■ Given exercise: Look through the entries below and extract exactly the lines from the one containing "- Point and" through the one containing "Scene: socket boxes", ends included.
** BEGIN Provided entries **
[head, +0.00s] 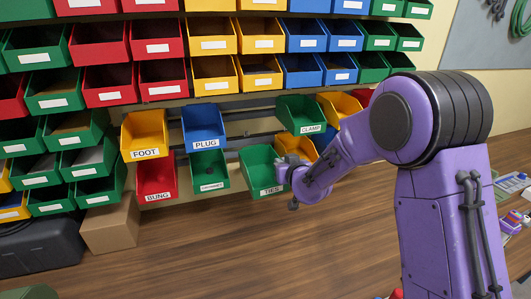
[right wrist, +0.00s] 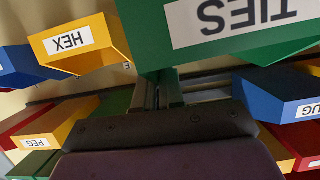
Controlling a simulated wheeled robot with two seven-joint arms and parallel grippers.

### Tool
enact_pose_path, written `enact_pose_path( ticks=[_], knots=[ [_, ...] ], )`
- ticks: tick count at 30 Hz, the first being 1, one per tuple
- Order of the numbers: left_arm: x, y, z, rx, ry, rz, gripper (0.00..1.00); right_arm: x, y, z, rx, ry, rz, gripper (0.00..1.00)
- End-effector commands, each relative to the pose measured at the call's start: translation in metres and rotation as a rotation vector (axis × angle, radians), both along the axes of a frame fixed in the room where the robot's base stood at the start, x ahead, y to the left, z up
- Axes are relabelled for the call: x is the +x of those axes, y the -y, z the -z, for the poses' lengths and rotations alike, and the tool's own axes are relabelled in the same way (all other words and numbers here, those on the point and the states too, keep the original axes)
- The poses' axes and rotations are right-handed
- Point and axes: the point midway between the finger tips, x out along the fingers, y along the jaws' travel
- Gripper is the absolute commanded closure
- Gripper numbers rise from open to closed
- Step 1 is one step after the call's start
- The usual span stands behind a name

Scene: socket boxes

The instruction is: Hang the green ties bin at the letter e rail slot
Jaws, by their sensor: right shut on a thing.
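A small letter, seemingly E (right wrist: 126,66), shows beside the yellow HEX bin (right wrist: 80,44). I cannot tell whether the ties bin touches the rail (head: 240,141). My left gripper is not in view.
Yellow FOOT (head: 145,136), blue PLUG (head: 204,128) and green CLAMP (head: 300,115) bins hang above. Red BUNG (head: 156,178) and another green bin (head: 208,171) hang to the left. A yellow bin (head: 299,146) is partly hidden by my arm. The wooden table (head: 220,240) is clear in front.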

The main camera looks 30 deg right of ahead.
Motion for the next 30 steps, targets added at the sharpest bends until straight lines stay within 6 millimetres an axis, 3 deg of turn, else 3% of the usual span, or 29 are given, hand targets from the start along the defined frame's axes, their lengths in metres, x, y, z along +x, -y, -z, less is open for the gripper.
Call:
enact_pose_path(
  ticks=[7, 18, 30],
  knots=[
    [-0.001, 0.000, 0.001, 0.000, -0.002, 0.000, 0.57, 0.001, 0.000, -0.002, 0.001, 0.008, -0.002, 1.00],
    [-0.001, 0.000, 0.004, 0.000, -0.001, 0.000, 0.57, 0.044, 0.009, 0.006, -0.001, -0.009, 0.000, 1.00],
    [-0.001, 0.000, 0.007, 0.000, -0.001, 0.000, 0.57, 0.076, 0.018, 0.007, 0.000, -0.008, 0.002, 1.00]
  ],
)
** END Provided entries **
** BEGIN Provided entries **
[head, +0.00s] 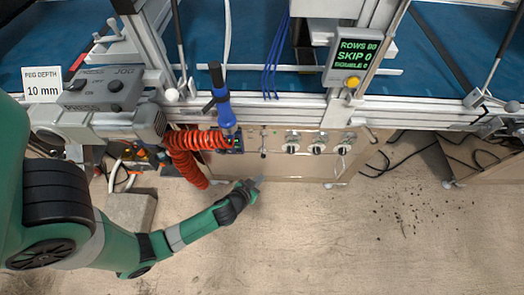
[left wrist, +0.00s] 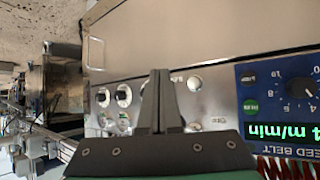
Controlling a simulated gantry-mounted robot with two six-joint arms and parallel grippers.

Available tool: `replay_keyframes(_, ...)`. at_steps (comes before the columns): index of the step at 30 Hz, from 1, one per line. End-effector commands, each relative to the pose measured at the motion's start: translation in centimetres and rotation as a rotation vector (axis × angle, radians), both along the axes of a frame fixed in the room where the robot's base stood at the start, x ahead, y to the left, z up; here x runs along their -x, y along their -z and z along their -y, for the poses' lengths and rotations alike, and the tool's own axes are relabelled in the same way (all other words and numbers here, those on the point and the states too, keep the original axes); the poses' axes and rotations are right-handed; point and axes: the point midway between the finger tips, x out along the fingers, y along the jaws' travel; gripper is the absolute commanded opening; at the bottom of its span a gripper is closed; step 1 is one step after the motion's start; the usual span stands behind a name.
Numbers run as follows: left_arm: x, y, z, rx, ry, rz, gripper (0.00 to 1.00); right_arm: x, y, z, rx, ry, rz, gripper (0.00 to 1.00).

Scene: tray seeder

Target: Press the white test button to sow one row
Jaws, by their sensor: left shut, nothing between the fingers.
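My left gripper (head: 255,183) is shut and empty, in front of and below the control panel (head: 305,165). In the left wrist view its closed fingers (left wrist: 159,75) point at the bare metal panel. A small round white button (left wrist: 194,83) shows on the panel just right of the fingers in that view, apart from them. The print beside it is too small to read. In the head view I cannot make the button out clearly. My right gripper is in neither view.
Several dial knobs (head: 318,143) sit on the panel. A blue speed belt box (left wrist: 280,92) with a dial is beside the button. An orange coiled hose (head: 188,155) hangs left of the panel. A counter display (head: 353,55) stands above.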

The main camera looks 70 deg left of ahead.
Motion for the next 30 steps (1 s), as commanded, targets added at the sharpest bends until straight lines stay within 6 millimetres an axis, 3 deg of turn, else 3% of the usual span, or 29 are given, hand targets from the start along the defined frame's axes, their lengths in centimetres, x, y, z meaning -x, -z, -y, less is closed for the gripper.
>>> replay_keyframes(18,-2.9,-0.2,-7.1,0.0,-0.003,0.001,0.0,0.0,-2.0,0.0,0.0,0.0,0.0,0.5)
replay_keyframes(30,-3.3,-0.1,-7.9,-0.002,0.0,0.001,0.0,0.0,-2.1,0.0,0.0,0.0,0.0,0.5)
** END Provided entries **
■ Exercise response:
- Point and axes: the point midway between the finger tips, x out along the fingers, y along the jaws' travel
- Gripper is the absolute commanded closure
- Gripper numbers rise from open to closed
- Step 1 is one step after the call's start
- The usual span stands behind a name

Scene: socket boxes

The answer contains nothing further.